32Le mariage de Simone de Beauvoir à Algren est un mariage qui change par rapport au mariage institutionnel : il existe par intermittence et ne semble pas être assuré ni dans le temps ni dans l’espace.

Au moment même où vous demandiez « Sentez-vous que nous nous sommes rapprochés ? », je vous écrivais : « Nous sommes plus proches que jamais. » Oui, c’est vrai, après notre séparation quelque chose s’est produit, nous avons pris conscience que ce qui nous était arrivé, c’était de l’amour. Après coup, stupéfaite, j’ai compris. Et aussi sûr que j’ai un cœur, je sais que nous ne serons pas déçus l’un par l’autre. Mon chéri, vous mettrez votre bras autour de ma taille, vous m’embrasserez et de nouveau vous serez mon mari21.

33Et dans une autre lettre du février 1948 : « Je vous attends, vous me manquez, je vous attends et continuerai jusqu’à ce que je redevienne votre femme22. » Parfois, la distance fait de la propriété d’être-femme-mariée une promesse, une invocation douce plus qu’une réalité. « Désormais je serai toujours avec vous, dans les rues tristes de Chicago, sous le métro aérien, dans la chambre solitaire, je serai avec vous comme une épouse aimante avec son mari bien-aimé23. »

34Algren est un mari qui doit devenir tel, Beauvoir est une femme pour Algren lorsqu’elle est présente, en chair et en os, pour lui. Le devenir-mari d’Algren et le devenir-femme de Beauvoir se passent dans les espaces des retrouvailles imaginaires de la correspondance, ou bien dans l’émotion qui accompagne l’union rétablie après les mois de séparation.

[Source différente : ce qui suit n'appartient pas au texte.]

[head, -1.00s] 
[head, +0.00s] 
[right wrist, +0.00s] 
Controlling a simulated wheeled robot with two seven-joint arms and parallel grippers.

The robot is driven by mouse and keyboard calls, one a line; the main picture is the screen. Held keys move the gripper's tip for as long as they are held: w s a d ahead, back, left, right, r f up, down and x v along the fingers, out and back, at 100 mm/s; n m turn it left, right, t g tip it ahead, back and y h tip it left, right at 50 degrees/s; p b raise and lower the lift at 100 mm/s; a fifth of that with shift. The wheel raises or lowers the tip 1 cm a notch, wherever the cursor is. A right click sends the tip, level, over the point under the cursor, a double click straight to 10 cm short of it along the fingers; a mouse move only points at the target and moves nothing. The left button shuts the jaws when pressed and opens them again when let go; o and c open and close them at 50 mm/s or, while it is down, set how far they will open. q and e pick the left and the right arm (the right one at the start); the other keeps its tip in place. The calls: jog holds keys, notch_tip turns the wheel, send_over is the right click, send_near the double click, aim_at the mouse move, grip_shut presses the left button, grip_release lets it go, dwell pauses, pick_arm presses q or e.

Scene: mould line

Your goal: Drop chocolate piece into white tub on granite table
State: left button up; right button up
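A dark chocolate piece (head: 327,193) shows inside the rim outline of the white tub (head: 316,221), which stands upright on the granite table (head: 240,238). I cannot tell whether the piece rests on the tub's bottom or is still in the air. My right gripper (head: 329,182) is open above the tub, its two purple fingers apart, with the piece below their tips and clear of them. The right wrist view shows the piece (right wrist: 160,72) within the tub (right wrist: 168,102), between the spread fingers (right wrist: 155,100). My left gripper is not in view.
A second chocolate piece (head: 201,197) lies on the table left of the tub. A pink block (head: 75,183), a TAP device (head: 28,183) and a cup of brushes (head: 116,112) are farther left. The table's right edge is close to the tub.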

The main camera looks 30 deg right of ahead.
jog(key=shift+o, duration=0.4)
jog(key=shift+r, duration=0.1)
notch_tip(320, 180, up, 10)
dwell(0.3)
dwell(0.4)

Dans des gestes d’affection du corps et de mots. Être-marié n’est en tout cas pas une propriété statique, un statut juridique, mais bien une propriété dynamique et hautement instable, car dépendante de facteurs externes, ceux qui permettent ou empêchent les deux de voyager et de se retrouver.

35Est-il possible que chez Beauvoir le terme « épouse » et « mari » soient devenus des analogies et des métaphores pour dire une relation profonde et durable ? C’est un glissement discret, mais qui change tout. Si je t’aime comme un mari, c’est que tu ne l’es pas et que je ne veux pas que tu en sois un. Qu’est-ce que tu es alors ? Mon cher compagnon, un être aimé, un être qui est là, présent ou dans mes souvenirs, à qui je dévoue mes mots les plus tendres, mon désir de femme et mon argent mis de côté pour prendre des avions.

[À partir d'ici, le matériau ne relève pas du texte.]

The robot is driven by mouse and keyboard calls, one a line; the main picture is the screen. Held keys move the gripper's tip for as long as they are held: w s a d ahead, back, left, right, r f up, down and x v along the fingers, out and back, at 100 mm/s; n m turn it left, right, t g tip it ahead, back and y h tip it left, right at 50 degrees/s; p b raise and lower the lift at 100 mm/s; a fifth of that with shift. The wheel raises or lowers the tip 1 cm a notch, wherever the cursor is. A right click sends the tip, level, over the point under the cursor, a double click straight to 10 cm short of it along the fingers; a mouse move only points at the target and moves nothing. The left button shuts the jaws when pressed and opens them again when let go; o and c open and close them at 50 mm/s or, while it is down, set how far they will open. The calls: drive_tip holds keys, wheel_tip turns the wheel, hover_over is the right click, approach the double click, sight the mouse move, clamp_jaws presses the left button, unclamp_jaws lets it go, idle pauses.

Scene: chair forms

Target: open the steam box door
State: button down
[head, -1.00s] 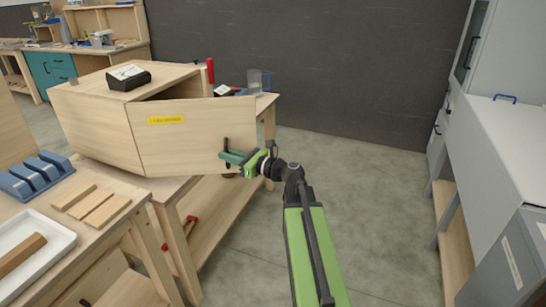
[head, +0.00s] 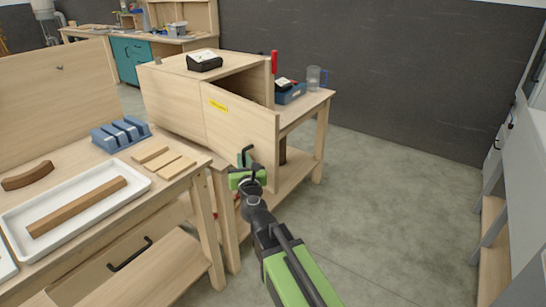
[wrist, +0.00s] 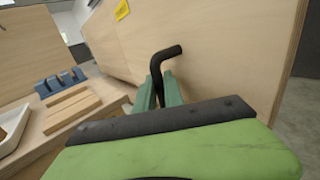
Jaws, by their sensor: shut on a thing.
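The steam box (head: 172,97) is a light wooden box on a wooden bench, with a yellow label on its front. Its door (head: 243,128) stands partly open, swung out toward me, and a dark gap shows at the top between door and box. The door's black bent handle (wrist: 163,58) sticks out from the panel in the wrist view. The inside of the box is mostly hidden by the door.
A black device (head: 204,62) lies on top of the box. A blue bin (head: 291,94) and a clear jug (head: 316,78) stand behind it. At left, a workbench holds a white tray (head: 140,182) and a blue slotted holder (head: 120,133). The floor (head: 390,200) at right is clear.

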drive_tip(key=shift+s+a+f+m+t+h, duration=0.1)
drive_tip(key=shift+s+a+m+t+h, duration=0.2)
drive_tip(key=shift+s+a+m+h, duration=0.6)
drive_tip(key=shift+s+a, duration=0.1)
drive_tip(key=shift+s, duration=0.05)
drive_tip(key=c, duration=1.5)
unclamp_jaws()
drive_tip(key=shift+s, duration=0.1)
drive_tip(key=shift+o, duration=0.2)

36« En ce moment, en cette minute, je choisis de ne penser à rien d’autre qu’à vous, entrant dans la chambre rose et me prenant dans vos bras, comme un mari sa femme24. » Ce verbe, choisir, et ce comme analogique court-circuitent une fois de plus le sens propre des termes, mari et femme, employés lors de l’évocation tendre d’une étreinte imaginaire. C’est elle, Beauvoir, qui, dans sa chambre d’hôtel, penchée sur la lettre, choisit d’imaginer Algren comme son mari, franchissant le seuil, la prenant dans ses bras et annulant la distance qui les sépare. Qu’est-ce qu’une étreinte de mari ? Est-ce qu’il embrasse mieux qu’un ami ou un amant ? Je n’en sais rien. Ce qui est clair, c’est que ce mari et cette femme-là n’existent que parce que Beauvoir a concédé, provisoirement, ces attributs à Algren et à elle-même. Le lexique conjugal n’est ici qu’un signifiant amoureux, une partie des fragments du discours amoureux de Beauvoir et d’Algren, à côté des grenouilles, des crocodiles et d’autres noms de bêtes glanés dans le langage commun. Le mariage, vidé de son sens institutionnel et dominateur, est rempli d’allusions à un entre-soi amoureux, hermétique aux devoirs conjugaux.

37Il me semble qu’on met là le doigt sur des gestes intellectuels discrets chez Beauvoir, nichés dans une correspondance qui n’a l’air de rien du tout, qui a l’air de ne pas être digne d’intéresser les spécialistes. Mais qui compte énormément pour nous qui cherchons des réponses à des questions modestes comme celle-ci : peut-on encore faire quelque chose de bon du mariage, et plus largement des catégories hétérosexuelles ?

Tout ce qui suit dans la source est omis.